_Short task_
Select and copy out every line in the records containing "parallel".

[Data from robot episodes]
*-*-*

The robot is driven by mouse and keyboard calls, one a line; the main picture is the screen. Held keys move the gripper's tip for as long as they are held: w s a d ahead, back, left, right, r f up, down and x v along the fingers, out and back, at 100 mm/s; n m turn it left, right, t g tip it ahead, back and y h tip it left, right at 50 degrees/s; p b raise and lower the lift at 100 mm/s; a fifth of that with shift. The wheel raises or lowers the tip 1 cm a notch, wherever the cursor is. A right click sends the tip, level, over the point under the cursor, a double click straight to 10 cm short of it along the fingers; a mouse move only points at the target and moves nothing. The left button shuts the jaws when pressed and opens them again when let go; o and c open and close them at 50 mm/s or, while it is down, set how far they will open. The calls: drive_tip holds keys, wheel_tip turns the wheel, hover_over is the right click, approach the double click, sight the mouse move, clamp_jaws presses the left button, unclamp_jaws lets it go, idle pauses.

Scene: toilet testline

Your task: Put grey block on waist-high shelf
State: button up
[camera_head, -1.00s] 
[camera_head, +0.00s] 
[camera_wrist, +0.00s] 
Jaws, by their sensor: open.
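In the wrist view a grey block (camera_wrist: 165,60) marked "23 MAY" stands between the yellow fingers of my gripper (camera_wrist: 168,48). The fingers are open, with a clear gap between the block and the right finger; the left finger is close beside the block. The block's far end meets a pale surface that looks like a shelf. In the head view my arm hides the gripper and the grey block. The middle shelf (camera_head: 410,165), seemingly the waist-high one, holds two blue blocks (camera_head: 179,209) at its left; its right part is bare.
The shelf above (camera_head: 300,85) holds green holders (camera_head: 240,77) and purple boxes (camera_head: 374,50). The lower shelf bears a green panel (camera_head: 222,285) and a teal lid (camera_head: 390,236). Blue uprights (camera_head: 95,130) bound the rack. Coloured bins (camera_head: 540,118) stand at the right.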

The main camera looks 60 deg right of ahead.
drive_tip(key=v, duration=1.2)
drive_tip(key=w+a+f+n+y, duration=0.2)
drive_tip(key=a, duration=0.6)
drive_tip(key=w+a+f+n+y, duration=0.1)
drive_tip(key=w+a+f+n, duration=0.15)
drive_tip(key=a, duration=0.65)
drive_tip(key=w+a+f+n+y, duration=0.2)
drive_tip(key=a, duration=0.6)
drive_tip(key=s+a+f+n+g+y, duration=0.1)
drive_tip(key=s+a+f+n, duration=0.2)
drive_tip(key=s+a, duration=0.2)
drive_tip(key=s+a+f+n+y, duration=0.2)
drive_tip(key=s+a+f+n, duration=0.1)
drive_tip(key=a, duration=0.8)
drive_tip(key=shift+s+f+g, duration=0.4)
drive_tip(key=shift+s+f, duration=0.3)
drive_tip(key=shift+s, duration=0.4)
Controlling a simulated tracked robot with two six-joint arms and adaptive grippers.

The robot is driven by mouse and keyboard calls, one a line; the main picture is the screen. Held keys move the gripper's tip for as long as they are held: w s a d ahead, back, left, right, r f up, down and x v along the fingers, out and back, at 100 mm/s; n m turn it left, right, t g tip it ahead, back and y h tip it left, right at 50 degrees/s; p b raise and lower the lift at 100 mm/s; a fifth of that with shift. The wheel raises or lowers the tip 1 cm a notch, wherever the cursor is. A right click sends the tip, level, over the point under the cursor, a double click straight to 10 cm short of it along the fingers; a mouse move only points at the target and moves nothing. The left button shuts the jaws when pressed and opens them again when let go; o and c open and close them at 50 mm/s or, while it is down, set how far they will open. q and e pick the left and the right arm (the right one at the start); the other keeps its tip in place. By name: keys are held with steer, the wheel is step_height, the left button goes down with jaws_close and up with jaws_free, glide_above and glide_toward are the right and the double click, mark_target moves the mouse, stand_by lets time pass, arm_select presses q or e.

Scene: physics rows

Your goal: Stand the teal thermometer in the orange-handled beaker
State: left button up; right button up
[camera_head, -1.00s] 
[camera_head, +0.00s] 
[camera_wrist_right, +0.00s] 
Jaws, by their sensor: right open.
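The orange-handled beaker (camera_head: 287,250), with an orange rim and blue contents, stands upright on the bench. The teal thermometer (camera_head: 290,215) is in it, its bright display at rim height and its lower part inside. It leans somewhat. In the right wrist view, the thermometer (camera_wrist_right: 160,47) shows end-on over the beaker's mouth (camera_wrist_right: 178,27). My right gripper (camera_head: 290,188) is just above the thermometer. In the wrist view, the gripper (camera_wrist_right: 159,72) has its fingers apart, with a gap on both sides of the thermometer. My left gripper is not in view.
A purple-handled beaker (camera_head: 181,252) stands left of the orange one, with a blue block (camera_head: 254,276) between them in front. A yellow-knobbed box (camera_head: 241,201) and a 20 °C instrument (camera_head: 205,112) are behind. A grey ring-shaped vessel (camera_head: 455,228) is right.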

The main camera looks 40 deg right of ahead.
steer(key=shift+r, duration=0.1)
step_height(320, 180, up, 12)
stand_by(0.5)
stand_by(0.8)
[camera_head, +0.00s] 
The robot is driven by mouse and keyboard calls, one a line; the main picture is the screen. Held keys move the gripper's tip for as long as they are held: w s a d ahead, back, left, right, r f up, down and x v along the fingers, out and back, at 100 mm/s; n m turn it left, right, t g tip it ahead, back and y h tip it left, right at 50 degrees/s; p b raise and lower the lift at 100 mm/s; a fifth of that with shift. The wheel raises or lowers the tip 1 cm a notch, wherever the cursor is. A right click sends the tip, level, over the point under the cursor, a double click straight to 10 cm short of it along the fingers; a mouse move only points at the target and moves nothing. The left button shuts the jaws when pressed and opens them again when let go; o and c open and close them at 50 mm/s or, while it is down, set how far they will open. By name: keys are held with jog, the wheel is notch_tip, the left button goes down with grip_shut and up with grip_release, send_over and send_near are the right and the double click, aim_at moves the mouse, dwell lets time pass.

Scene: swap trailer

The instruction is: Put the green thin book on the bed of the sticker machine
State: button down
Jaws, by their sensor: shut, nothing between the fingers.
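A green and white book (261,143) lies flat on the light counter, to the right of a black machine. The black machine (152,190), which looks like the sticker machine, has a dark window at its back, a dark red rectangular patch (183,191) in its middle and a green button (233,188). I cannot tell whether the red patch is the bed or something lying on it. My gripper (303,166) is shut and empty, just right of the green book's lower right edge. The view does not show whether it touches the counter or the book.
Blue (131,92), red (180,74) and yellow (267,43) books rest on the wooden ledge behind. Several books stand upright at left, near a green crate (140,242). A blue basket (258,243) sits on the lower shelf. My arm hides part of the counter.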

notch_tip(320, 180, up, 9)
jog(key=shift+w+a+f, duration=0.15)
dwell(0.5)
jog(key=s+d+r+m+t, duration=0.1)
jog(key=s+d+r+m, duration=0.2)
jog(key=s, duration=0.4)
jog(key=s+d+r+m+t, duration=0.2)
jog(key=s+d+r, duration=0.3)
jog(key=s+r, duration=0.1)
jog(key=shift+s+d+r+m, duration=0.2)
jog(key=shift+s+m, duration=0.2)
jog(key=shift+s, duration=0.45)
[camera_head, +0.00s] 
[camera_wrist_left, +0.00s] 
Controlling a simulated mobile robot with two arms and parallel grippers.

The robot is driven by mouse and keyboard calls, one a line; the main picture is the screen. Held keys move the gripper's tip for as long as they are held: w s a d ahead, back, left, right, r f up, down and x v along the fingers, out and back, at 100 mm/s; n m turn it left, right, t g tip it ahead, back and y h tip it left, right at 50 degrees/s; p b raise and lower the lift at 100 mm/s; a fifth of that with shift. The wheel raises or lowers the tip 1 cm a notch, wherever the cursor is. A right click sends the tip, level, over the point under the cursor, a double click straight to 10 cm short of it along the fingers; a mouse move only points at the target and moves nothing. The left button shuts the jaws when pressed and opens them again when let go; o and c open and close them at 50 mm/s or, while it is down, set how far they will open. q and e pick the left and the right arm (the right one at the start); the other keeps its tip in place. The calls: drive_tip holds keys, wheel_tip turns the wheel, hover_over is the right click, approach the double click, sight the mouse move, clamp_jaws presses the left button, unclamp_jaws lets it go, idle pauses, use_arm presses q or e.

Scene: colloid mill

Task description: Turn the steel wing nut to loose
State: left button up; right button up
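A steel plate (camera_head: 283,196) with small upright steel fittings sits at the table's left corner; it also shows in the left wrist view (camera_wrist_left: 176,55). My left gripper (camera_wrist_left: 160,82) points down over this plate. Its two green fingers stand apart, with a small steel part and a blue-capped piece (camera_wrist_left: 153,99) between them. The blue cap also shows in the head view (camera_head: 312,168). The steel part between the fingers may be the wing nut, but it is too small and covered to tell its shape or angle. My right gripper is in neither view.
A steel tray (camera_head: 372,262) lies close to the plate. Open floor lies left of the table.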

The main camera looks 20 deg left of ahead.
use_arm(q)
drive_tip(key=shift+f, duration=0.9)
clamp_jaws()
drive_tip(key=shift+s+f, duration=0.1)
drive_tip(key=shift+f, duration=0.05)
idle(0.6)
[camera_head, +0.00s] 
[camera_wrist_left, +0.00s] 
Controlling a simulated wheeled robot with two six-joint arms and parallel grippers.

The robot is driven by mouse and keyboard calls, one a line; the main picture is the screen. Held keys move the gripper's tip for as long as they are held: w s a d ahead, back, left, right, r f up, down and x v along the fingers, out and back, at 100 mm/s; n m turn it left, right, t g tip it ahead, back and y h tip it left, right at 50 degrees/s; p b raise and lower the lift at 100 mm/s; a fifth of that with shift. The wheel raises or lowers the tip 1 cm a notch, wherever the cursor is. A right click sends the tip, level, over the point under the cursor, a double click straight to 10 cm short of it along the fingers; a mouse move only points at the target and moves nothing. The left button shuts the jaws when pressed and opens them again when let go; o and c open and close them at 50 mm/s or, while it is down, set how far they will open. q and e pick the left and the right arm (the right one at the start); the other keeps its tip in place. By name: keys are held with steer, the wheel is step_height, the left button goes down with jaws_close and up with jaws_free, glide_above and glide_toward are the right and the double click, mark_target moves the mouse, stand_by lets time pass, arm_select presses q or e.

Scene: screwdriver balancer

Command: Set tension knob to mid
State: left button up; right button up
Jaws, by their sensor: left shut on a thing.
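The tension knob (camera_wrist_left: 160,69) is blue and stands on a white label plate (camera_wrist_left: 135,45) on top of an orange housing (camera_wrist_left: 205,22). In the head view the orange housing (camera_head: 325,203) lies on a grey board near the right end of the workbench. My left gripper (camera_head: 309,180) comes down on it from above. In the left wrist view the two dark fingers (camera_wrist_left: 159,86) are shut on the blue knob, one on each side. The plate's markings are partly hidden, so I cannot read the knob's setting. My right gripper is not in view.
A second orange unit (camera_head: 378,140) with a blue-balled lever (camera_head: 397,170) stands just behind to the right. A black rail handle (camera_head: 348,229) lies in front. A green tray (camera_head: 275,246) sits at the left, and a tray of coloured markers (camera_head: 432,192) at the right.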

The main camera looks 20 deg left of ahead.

*-*-*

_Response to the exercise_
Controlling a simulated mobile robot with two arms and parallel grippers.
Controlling a simulated wheeled robot with two six-joint arms and parallel grippers.

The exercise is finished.